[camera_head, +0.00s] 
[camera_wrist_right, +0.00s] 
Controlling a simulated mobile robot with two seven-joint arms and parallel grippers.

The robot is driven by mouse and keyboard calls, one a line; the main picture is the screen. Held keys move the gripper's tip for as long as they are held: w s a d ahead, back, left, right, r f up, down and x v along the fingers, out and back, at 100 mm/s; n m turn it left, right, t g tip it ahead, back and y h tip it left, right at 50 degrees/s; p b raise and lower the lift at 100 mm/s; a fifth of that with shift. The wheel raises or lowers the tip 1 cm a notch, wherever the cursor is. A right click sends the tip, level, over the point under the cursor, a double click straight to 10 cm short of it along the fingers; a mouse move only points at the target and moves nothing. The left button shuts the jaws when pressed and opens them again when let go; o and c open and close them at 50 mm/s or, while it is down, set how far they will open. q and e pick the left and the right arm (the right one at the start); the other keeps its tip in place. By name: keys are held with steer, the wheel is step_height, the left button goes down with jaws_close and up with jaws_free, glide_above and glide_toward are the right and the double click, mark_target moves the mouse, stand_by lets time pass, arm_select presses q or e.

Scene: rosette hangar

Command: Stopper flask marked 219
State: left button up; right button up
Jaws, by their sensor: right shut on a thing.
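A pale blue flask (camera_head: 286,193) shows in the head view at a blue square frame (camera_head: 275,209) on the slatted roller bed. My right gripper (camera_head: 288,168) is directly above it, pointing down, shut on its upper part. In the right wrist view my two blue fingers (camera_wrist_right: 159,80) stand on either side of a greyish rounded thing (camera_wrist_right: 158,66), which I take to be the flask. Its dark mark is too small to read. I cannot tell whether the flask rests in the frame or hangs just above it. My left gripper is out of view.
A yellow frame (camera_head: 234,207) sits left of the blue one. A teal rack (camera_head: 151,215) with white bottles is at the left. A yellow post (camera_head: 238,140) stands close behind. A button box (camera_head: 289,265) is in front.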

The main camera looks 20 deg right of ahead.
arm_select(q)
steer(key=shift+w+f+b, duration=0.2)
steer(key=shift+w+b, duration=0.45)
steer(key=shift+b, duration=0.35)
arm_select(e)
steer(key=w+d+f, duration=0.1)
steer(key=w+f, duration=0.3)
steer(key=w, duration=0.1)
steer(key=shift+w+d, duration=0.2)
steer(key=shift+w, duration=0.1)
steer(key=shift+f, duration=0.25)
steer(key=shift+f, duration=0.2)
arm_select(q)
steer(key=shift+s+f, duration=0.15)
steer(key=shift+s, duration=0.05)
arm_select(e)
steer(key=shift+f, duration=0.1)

=====

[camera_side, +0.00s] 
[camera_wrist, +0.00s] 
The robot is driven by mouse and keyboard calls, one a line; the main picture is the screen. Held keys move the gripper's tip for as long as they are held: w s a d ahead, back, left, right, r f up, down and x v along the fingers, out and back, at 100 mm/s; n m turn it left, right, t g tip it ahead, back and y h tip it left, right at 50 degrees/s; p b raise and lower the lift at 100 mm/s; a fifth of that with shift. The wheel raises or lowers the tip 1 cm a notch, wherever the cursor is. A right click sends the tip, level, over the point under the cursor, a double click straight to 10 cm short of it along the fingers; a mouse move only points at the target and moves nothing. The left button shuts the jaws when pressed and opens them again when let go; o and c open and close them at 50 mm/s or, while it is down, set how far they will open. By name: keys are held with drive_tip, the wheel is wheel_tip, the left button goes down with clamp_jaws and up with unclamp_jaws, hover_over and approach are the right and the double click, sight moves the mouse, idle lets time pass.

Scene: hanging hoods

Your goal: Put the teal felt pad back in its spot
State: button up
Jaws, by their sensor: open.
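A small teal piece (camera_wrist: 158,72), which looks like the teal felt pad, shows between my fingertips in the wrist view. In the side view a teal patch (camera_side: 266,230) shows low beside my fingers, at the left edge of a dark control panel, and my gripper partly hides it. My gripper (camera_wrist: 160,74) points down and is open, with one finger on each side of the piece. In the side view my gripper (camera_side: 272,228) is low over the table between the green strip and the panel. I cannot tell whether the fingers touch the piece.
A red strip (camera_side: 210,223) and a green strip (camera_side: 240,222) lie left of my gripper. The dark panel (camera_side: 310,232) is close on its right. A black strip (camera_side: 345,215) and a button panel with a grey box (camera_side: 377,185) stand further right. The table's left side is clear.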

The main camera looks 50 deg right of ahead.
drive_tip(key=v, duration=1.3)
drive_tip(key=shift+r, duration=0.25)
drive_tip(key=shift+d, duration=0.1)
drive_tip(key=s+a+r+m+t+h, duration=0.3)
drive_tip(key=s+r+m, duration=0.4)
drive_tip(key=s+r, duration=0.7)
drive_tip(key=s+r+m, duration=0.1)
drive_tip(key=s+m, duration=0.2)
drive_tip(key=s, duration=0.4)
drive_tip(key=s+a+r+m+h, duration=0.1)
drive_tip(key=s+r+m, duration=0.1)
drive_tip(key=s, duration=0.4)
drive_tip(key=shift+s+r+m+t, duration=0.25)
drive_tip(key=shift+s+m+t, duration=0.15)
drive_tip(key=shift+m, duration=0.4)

=====

Required task: Extract exactly the run of lines beginning at the line with "[camera_head, +0.00s]" and ending at the line with "State: left button up; right button up", including both ends and nothing beyond them.

In response:
[camera_head, +0.00s] 
[camera_wrist_right, +0.00s] 
Controlling a simulated mobile robot with two seven-joint arms and parallel grippers.

The robot is driven by mouse and keyboard calls, one a line; the main picture is the screen. Held keys move the gripper's tip for as long as they are held: w s a d ahead, back, left, right, r f up, down and x v along the fingers, out and back, at 100 mm/s; n m turn it left, right, t g tip it ahead, back and y h tip it left, right at 50 degrees/s; p b raise and lower the lift at 100 mm/s; a fifth of that with shift. The wheel raises or lowers the tip 1 cm a notch, wherever the cursor is. A right click sends the tip, level, over the point under the cursor, a double click straight to 10 cm short of it along the fingers; a mouse move only points at the target and moves nothing. The left button shuts the jaws when pressed and opens them again when let go; o and c open and close them at 50 mm/s or, while it is down, set how far they will open. q and e pick the left and the right arm (the right one at the start); the other keeps its tip in place. By name: keys are held with steer, the wheel is step_height, the left button goes down with jaws_close and up with jaws_free, glide_above and glide_toward are the right and the double click, mark_target moves the mouse, stand_by lets time pass, arm_select presses q or e.

Scene: rosette hangar

Command: Stopper flask marked 219
State: left button up; right button up

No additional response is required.